In Hong Kong, it doesn’t so much matter what you do at work…it’s how long you’re there. Here’s some highlights from Amy Wu’s article, Office Zombies, which appeared in the SCMP, Oct 27, 2011:
Amy Wu says it’s time Hong Kong bosses and workers realised it’s not the number of hours you put in that counts, but how productive you are…
I’m a big fan of the eight-hour working day. This doesn’t make me very popular in Hong Kong, the unofficial international capital of overwork. On any given day, Hongkongers work 10 or more hours, not counting weekends or other times when gadgets blur the boundaries between work and play.

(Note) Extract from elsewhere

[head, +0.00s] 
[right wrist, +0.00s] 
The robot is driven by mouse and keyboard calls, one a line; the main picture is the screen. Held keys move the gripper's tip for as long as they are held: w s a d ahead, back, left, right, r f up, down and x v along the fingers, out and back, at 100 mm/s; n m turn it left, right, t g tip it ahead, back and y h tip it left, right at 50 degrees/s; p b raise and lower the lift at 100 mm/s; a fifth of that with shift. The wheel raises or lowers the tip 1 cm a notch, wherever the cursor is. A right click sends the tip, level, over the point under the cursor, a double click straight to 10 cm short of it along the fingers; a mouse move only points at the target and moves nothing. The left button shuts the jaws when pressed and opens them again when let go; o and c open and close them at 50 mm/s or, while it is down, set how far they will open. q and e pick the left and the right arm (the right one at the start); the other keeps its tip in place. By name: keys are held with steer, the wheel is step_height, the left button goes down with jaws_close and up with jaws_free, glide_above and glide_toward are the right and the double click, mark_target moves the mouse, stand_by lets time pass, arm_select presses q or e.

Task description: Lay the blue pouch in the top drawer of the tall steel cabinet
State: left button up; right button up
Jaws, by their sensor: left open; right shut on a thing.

Hong Kong is a magnet for workaholics. The long queues of panda-eyed, hunchbacked white collar workers at bus stops at 8pm or 9pm tell the story of an overstretched workforce. To be sure, studies by various organisations have consistently shown that Hong Kong takes the cake when it comes to cities with the longest working hours.
Overwork takes a toll personally and professionally. A friend recently complained that she was too tired to play with her four-year-old after 10 hours at work. The culprit was a boss whose idea of worker loyalty was sleeping over at the office.
“We can’t leave until he leaves, otherwise it looks bad,” my friend sighed, seeing no end in sight.
What Hong Kong really needs is a “work less, work smarter” campaign. And the public and private sectors should consider creating a “work-life balance” committee that would hold public seminars on how to work more efficiently, or techniques on how to deal with bosses who are hopeless workaholics.”
“Workaholism” is more a part of the Hong Kong culture than anything else.”